Tudo bem, é mais fácil perceber isso quando falamos sobre espaços que conhecemos e frequentamos. A intimidade e a experiência ajudam a rir da iminência e da insignificância dos desastres do dia a dia. É assim com os episódios de “A grande família”. A gente se reconhece e consegue rir da família que nos representa. É assim com “Os normais”. É divertido, contanto que não seja comigo. Nessa mesma lógica, há prazer em dar palpites e criticar as péssimas decisões da vida amorosa de amizades, colegas, pessoas conhecidas e desconhecidas. O ponto de vista permanece: você pode se enganar ou aceitar que comete e cometerá os mesmos erros. É assim com o trabalho e, nesse caso, a coisa dobra-se sobre si, pois qual a razão para respeitar seu ambiente de trabalho além das aparências? Por isso, sinto prazer eu falar mal e ler ridicularizações do meu ambiente de trabalho.
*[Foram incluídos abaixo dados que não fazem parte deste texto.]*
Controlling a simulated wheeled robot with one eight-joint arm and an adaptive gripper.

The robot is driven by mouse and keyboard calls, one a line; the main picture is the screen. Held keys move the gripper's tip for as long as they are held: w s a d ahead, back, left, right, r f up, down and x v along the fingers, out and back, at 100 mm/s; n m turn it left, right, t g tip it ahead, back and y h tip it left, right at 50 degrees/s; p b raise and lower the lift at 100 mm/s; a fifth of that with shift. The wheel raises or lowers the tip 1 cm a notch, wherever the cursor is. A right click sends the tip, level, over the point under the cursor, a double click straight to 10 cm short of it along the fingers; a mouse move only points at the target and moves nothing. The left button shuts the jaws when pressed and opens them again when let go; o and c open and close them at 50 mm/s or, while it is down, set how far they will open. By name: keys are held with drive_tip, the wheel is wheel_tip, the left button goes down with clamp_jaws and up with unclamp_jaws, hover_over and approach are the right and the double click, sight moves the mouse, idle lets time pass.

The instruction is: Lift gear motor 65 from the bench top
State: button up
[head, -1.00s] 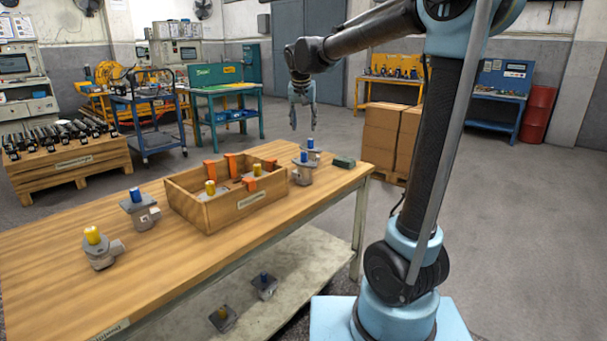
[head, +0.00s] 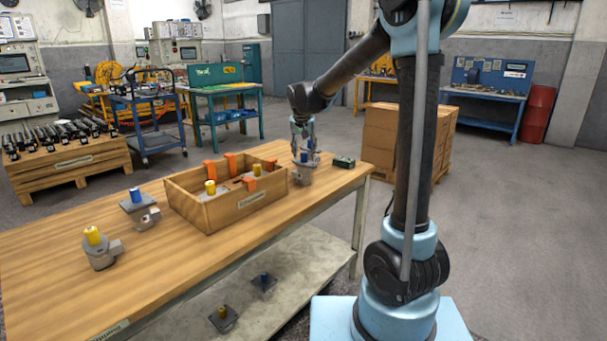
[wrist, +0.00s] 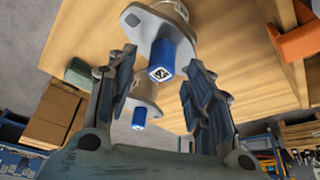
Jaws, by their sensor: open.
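A grey motor with a blue shaft (head: 302,173) stands upright on the bench top (head: 221,249), to the right of the wooden box. My gripper (head: 304,152) points down right above it, with its fingers around the top. In the wrist view my gripper (wrist: 158,88) is open, and the blue shaft (wrist: 163,62) shows between the two fingers without visible contact. A second blue-shafted motor (wrist: 141,112) shows just behind it. I cannot read the number 65 on any motor.
A wooden box (head: 237,212) with orange dividers and yellow-shafted motors stands left of my gripper. A dark green block (head: 344,162) lies to the right. A blue-shafted motor (head: 139,209) and a yellow-shafted motor (head: 99,248) stand at the left. Cardboard boxes (head: 383,137) stand behind the bench.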

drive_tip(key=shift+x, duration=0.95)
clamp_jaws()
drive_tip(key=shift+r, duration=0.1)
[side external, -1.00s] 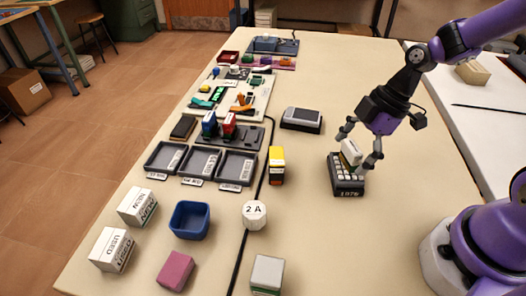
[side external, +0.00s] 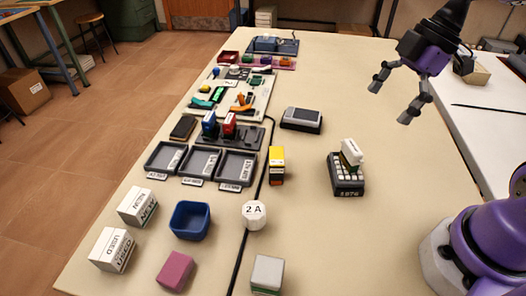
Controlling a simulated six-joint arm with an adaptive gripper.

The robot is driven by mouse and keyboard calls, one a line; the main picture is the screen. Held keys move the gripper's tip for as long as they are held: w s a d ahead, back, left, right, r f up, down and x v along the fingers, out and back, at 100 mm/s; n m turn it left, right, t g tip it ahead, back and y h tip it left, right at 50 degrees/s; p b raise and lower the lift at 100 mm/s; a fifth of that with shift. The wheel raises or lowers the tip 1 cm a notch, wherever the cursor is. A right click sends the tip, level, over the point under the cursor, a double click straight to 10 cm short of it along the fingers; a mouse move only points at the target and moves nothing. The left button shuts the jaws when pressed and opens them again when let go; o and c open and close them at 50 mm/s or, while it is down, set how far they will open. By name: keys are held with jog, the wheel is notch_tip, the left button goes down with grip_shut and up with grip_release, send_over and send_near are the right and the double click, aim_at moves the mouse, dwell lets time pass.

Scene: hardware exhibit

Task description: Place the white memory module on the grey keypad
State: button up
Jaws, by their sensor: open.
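The grey keypad (side external: 348,184), dark with pale keys, sits on the table right of centre. The white memory module (side external: 351,153) stands upright on the keypad, towards its far side, slightly tilted. My gripper (side external: 391,102) is open and empty, raised well above and to the right of the keypad, apart from the module.
A grey device with a screen (side external: 302,118) lies behind the keypad. Dark trays (side external: 236,181) are farther left.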

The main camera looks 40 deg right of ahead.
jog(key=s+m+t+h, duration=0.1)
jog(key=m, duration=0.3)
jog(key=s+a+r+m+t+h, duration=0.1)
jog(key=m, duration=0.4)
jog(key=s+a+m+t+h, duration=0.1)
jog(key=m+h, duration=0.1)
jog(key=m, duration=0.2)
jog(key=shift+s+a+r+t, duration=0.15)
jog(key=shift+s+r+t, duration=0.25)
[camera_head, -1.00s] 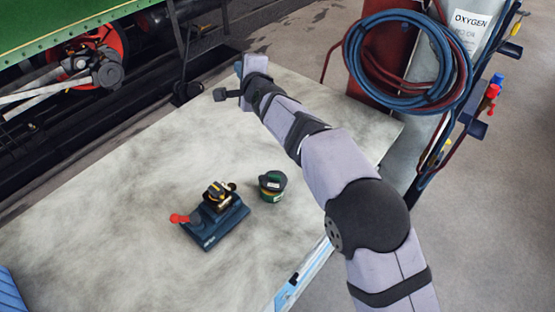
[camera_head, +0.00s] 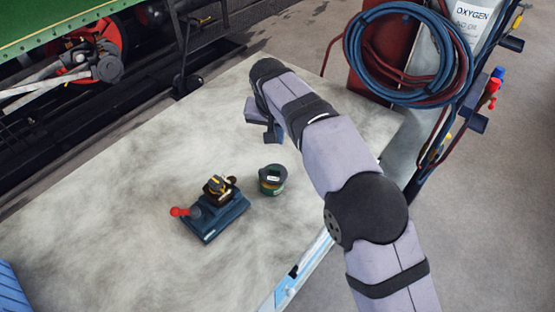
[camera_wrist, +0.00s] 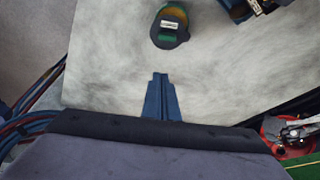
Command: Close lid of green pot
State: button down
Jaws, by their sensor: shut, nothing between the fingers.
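The green pot (camera_head: 272,181) stands on the pale table, right of the dark blue machine. It is small and dark green, with a dark rim, a pale label and an orange-brown patch. In the wrist view the pot (camera_wrist: 169,27) is at the top centre, with a white label and a green part. The lid's exact angle cannot be told at this size. My gripper (camera_head: 271,138) is above the table, behind the pot in the head view, and apart from it. In the wrist view its blue fingers (camera_wrist: 160,76) are together and empty, pointing toward the pot.
A dark blue machine (camera_head: 217,218) with a red knob stands close left of the pot. Coiled hoses (camera_head: 409,55) and gas cylinders stand beyond the table's right edge. The table (camera_head: 120,215) is bare at left and back.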

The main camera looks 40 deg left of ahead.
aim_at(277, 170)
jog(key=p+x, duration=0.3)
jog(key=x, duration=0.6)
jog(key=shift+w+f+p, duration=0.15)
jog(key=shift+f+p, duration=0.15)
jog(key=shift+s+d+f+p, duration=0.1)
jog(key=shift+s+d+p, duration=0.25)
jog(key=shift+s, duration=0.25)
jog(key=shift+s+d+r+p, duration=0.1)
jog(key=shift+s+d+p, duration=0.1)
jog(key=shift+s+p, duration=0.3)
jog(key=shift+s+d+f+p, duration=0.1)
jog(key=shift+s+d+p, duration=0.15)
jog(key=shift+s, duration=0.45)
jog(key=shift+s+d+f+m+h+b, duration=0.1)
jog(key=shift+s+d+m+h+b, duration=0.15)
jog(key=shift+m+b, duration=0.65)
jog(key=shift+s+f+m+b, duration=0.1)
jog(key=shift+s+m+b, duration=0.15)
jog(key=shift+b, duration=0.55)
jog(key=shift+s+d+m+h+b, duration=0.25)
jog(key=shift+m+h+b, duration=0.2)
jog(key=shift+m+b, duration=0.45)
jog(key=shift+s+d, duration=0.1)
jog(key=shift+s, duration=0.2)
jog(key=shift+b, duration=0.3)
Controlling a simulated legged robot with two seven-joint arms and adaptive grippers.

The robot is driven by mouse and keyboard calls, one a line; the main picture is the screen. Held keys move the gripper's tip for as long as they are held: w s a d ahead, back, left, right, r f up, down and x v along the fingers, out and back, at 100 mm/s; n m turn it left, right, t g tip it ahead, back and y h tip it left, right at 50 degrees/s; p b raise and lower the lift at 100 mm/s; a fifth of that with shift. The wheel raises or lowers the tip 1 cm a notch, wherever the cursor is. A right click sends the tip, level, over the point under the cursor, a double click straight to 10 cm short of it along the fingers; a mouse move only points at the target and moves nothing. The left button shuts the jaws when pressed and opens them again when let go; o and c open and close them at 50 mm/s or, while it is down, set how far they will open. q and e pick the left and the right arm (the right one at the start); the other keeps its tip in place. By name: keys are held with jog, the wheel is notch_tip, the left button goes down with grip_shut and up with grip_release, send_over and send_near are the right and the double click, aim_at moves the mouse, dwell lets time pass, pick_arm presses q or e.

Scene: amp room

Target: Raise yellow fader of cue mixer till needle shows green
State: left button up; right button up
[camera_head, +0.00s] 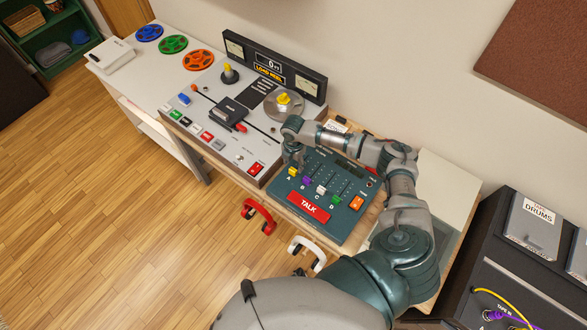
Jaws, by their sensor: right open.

Não há cabeça universitária que esteja a salvo dos mais ignóbeis julgamentos. Esse é um meio cuja única diversão é a fofoca e a conspiração. Experimente. Invente um nome para um professor fictício e comece a dar detalhes sobre a vida dessa pessoa em sala de aula. Você nunca receberá mais atenção do que nesse momento. Tem alguém nessa universidade que se dedica, com afinco, a estragar todos os computadores em que toca. Se eu encontro o computador estragado e pergunto para o professor que usou a sala antes de mim, ele dirá que já estava assim. Sigo a sequência até voltar para o momento em que eu usei a sala, na semana anterior, e todos disseram que já estava assim. Como não querer frequentar o prédio fora do meu horário de trabalho para descobrir quem é o infeliz? Poderia subornar um aluno com uns dois pontos e meio para me ajudar na investigação. Isso deve até contar na carga horário de iniciação científica.

Mesmo depois de cinquenta anos de docência e pesquisa, essas pessoas ainda se comportam como se estivessem em uma competição pessoal para provar que são os alunos mais inteligentes e dedicados da escolinha. Quando não tiram nota 10, culpam o sistema, as panelinhas, atacam e sabotam colegas, inferiorizam o resto da sociedade, choram no banheiro e vestem o papel de heróis perseguidos pela mediocridade dos invejosos que não os compreendem. Não consigo diferenciar a disputa por uma sala vazia entre dois laboratórios de pesquisa em saudável funcionamento e a etiquetagem de potes para evitar o extravio de marmitas. Esse exagero dramático só pode ser irritante ou engraçado. Ou pode ser os dois.